No estado de Goiás, por exemplo, Ana aconselhou o repórter a procurar pelo despachante Marcelo, em Trindade. No endereço em que a criminosa pediu para procurar pelo parceiro consta o nome de um Pet Shop.

Quadrilha deu localização de Pet Shop em Trindade para entregas de documentos falsos | Foto: Reprodução

“Material é quente, só tem que preencher a ficha. Tenho alguns despachantes no Brasil que fazem o esquema. Para esse tipo de serviço, eles só atendem por indicação. Tem que chegar lá e dizer que foi indicado pela Ana. Fale somente com o Marcelo, os outros funcionários não fazem esse tipo de serviço e pode dar problemas”, aconselhou.

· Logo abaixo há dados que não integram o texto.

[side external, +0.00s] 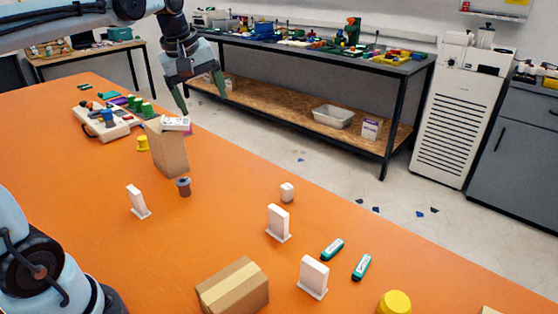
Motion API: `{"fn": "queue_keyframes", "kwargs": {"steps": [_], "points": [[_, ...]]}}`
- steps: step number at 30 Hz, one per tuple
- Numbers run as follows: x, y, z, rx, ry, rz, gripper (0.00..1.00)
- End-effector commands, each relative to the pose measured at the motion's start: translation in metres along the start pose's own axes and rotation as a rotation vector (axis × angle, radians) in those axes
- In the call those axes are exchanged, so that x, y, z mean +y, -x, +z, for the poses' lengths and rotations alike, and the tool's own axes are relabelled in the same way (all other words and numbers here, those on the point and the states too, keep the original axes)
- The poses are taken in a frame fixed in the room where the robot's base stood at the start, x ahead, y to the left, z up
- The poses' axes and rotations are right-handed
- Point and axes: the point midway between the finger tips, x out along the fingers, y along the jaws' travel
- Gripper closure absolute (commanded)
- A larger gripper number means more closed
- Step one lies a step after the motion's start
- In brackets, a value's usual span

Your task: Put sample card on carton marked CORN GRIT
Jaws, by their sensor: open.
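A tall brown carton (170,152) stands upright on the orange table. A flat white piece with dark markings, likely the sample card (175,123), lies on its top. A second, low brown carton (232,288) with a tape strip sits at the front edge of the picture. I cannot read CORN GRIT on either carton. My gripper (203,97) is open and empty, pointing down, above and to the right of the tall carton in the picture. Its fingers appear apart from the white piece.
White upright stands (278,222) are spread over the orange table (100,260). A dark grey-brown pot (184,187) and yellow cup (142,143) are near the tall carton. Teal markers (361,267) lie front right. A loaded tray (104,129) is behind. The table's middle is mostly clear.

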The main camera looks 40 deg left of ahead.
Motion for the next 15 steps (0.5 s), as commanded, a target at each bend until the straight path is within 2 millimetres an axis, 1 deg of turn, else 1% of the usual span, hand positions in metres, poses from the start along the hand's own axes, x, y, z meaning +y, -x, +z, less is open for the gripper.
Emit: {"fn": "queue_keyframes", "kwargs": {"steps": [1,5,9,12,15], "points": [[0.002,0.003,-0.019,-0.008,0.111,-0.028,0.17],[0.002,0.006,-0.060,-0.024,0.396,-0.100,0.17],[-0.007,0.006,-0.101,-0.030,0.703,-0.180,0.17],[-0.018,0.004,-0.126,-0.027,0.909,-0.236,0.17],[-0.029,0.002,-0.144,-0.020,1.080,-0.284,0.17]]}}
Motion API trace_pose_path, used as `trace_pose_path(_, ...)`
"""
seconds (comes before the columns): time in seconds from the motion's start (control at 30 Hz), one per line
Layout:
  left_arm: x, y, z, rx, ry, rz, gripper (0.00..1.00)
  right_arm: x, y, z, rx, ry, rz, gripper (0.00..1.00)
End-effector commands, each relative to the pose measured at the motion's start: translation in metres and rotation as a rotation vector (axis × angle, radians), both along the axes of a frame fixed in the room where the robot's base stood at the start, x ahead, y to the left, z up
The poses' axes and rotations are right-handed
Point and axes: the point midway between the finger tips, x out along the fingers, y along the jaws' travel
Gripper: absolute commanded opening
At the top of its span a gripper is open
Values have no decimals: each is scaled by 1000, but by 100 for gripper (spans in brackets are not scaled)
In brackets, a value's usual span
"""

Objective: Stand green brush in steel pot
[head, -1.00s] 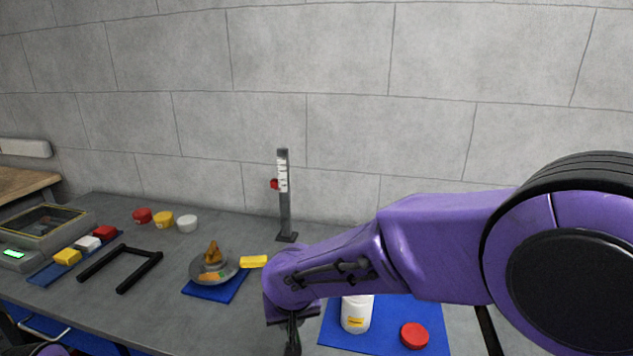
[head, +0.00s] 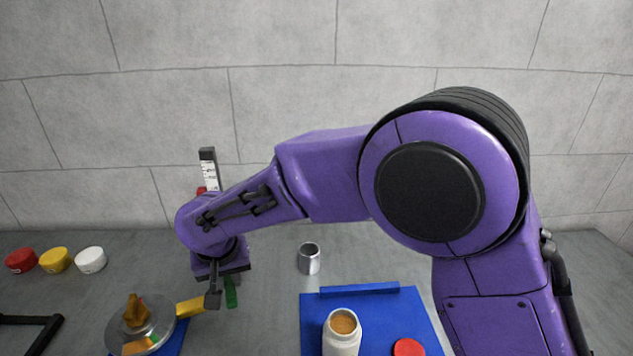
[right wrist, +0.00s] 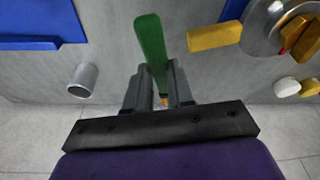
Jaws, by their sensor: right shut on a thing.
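The steel pot (head: 309,258) stands upright on the grey table, right of my right gripper in the head view. It also shows at the left of the right wrist view (right wrist: 83,79). My right gripper (head: 222,294) is shut on the green brush (right wrist: 151,45), whose green handle sticks out between the fingers in the wrist view. In the head view only a bit of the green brush (head: 231,292) shows beside a finger. The rest of the brush is hidden by the gripper. My left gripper is not in view.
A blue mat (head: 400,307) holds an open white jar (head: 341,338) and a red lid (head: 408,348). A metal pan with a yellow handle (head: 190,307) lies left of the gripper. A ruled stand (head: 208,168) is behind my arm. Red, yellow and white (head: 90,260) lids are at left.

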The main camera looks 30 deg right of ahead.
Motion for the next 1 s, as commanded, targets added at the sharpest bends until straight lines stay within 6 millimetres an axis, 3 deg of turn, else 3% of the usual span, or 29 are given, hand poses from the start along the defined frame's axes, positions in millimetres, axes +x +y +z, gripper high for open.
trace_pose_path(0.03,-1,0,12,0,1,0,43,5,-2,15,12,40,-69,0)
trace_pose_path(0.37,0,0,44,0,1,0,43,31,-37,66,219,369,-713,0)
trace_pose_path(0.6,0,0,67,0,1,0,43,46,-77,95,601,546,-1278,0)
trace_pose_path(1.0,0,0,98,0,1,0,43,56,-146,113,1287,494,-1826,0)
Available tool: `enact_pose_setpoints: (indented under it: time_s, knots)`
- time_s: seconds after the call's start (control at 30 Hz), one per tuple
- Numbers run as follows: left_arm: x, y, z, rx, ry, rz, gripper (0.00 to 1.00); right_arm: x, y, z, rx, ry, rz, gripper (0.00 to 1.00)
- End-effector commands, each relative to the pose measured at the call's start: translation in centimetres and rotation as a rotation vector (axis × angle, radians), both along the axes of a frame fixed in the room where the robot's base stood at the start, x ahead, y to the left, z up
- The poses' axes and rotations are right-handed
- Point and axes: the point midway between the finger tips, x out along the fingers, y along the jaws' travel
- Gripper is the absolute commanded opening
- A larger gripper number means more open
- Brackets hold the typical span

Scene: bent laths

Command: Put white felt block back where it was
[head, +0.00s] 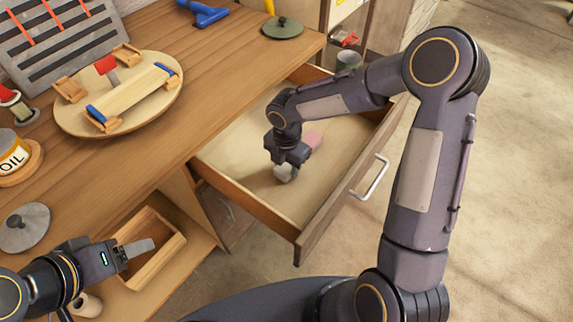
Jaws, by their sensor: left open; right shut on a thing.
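The open drawer (238,142) juts out from the workbench. My right gripper (285,168) reaches down into it and is shut on a small pale thing, which looks like the white felt block (283,174). The gripper hides most of the block, and I cannot tell whether it touches the drawer floor. A pink block (313,139) lies in the drawer just behind the right gripper. My left gripper (142,248) is open and empty, over a small open wooden box (165,262) at the lower left.
On the bench a round board (165,103) carries a clamped wooden piece (130,90). An oil can (13,155), a grey lid (24,226) and a green lid (283,28) stand around it. The drawer's front has a metal handle (375,178). Much of the drawer floor is bare.

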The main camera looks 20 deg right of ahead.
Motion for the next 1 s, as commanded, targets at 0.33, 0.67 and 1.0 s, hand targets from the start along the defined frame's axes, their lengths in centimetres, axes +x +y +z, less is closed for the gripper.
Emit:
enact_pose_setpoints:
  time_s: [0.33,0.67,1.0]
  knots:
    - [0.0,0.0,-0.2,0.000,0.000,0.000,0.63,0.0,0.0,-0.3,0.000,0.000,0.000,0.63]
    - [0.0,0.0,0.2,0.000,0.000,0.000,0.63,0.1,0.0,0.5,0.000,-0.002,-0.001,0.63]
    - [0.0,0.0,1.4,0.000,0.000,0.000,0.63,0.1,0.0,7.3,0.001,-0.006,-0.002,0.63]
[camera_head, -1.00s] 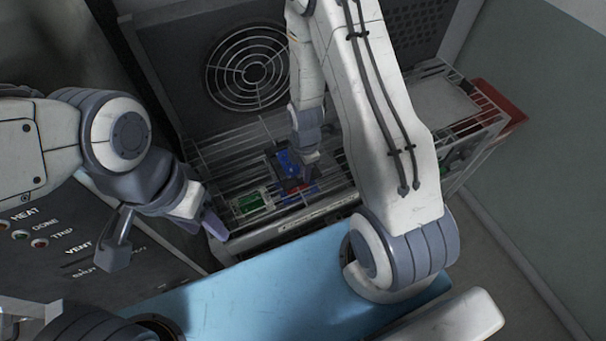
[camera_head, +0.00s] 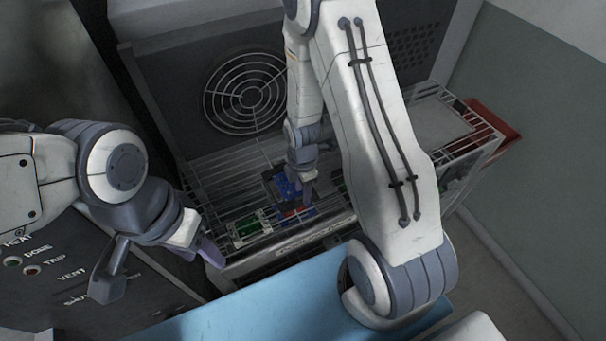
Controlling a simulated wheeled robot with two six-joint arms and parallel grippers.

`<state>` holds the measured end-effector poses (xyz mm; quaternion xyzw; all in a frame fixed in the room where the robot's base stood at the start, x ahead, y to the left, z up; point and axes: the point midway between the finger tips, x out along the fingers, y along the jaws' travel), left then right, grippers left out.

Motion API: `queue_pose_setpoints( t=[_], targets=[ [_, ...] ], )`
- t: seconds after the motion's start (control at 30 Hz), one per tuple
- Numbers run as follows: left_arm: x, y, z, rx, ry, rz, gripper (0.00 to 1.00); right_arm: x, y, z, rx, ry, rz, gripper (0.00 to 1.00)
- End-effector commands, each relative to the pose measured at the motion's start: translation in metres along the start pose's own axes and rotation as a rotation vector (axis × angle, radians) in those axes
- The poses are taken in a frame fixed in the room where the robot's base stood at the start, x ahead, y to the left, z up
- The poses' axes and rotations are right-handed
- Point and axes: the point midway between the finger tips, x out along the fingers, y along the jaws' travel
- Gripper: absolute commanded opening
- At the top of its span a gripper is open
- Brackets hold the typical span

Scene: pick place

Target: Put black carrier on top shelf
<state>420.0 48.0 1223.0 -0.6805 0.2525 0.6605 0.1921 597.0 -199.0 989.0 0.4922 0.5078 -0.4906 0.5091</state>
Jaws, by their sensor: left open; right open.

O repórter chegou a procurar Marcelo, mas foi informado de que ele estava em uma viagem e que voltaria apenas no ano que vem.

Consequências

Para o psicólogo forense, Shouzo Abe, o uso de armas de fogo por pessoas que usam o documento falso, sem ter passado pelos exames psicológicos, representa um período para a sociedade. Isso porque o portador pode acabar provocando uma tragédia devido a algumas questões como: a falta de controle emocional e a imprudência.

“Estamos diante de uma pessoa que não tem a segurança de uma saúde mental adequada. Ou seja, ela pode usar essa arma de uma forma muito prejudicial. Tem crianças e adolescentes, por exemplo, que podem fazer um grande estrago. Há pessoas adultas que também podem provocar isso. É necessário uma fiscalização muito rigorosa”, explicou.

Crimes

Segundo o delegado Davi Freire, a prática pode configurar ao menos quatro crimes: organização criminosa, falsidade ideológica, uso de documento falso e porte ilegal de arma de fogo. O investigador afirmou ainda que a semelhança entre os documentos falsos e verdadeiros tem chamado a atenção da polícia.

“A pena para esse tipo de crime pode chegar a seis anos de prisão. Quem compra esse tipo de documento usa ele, não é para ficar guardado na carteira. Ou seja, ele também pode ser preso e cumprir a mesma pena do falsificador. Mesmo que esses crimes sejam praticados no âmbito cibernético, ele deixa vestígios. Os principais alvos são os administradores destas páginas”, concluiu.

Todo o material levantado pelo Jornal Opção foi encaminhado à Polícia Civil (PC).